As an industry we have a chance to comment and then promote the standard to manufacturers in the UK. We need to be confident that it is in our own interests that we do so. We need to forge new relationships, to understand what secondary raw materials manufacturers need and to design the systems and processes capable of producing them.
We have to put in place new standards and develop new trading markets so that we can produce these materials to a price and quality that will displace primary raw materials from the market place. That way we can be at the centre of one of the most exciting and challenging times our industry has seen in the last 100 years. If we fail we will condemn our industry to become peripheral to the circular economy, collecting, sorting and supplying low value materials from which others will derive the profit. As an industry we must, no we will, embrace and own this standard, use it to bang on the doors of manufactures and to shout loud and clear we have the skills to provide you with the raw materials of tomorrow that you will need.

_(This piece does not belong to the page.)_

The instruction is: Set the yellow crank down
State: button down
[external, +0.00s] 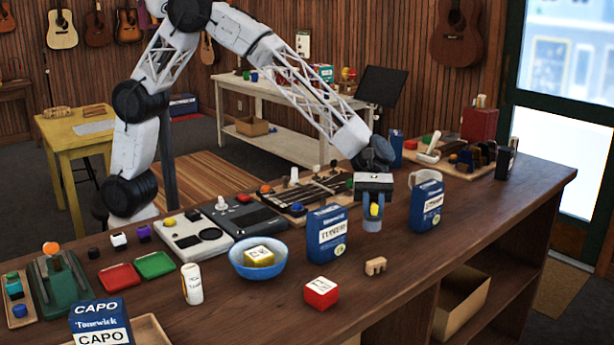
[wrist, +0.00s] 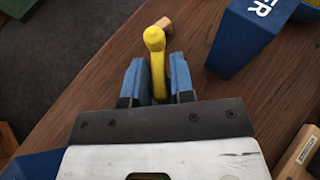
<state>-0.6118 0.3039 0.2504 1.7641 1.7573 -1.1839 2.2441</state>
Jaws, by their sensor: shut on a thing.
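My gripper (external: 373,222) is over the wooden counter, pointing down between two blue boxes. Its blue fingers are shut on the yellow crank (wrist: 155,58), which stands out between the fingertips (wrist: 157,82) in the wrist view. In the external view only a small yellow part of the crank (external: 375,210) shows between the fingers. The crank's lower end is hidden, and I cannot tell whether it touches the counter.
A blue tuner box (external: 327,236) stands close to the left of my gripper, and another blue box (external: 427,205) to the right. A small tan block (external: 376,266) lies in front, with a red-and-white cube (external: 321,292) nearby. The counter's front right is clear.

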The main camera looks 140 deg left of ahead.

You only have to look at recent work by ISWA on the Circular economy to see the opportunities opening up for the waste industry. Organic waste, converted into compost/digestate with an actual value of $66 million across OECD countries, but with a fertiliser equivalent value of $121 million if we market it correctly. A material currently discounted in the market place and undervalued before we add in the wide ranging carbon benefits, such as carbon sequestration and improving drought tolerance that are not costed into the value of the product.
This picture can be replicated across many secondary material flows. I want to see the waste industry use this standard to create the partnerships of tomorrow with key manufactures to ensure the value added from recovering and re-using secondary raw material rests within the waste and resource management industry. We must not allow it to leak away and for other countries to gain the economic advantage; if we are going to maintain our standard of living in the new global economy we must drive the change to the Circular Economy.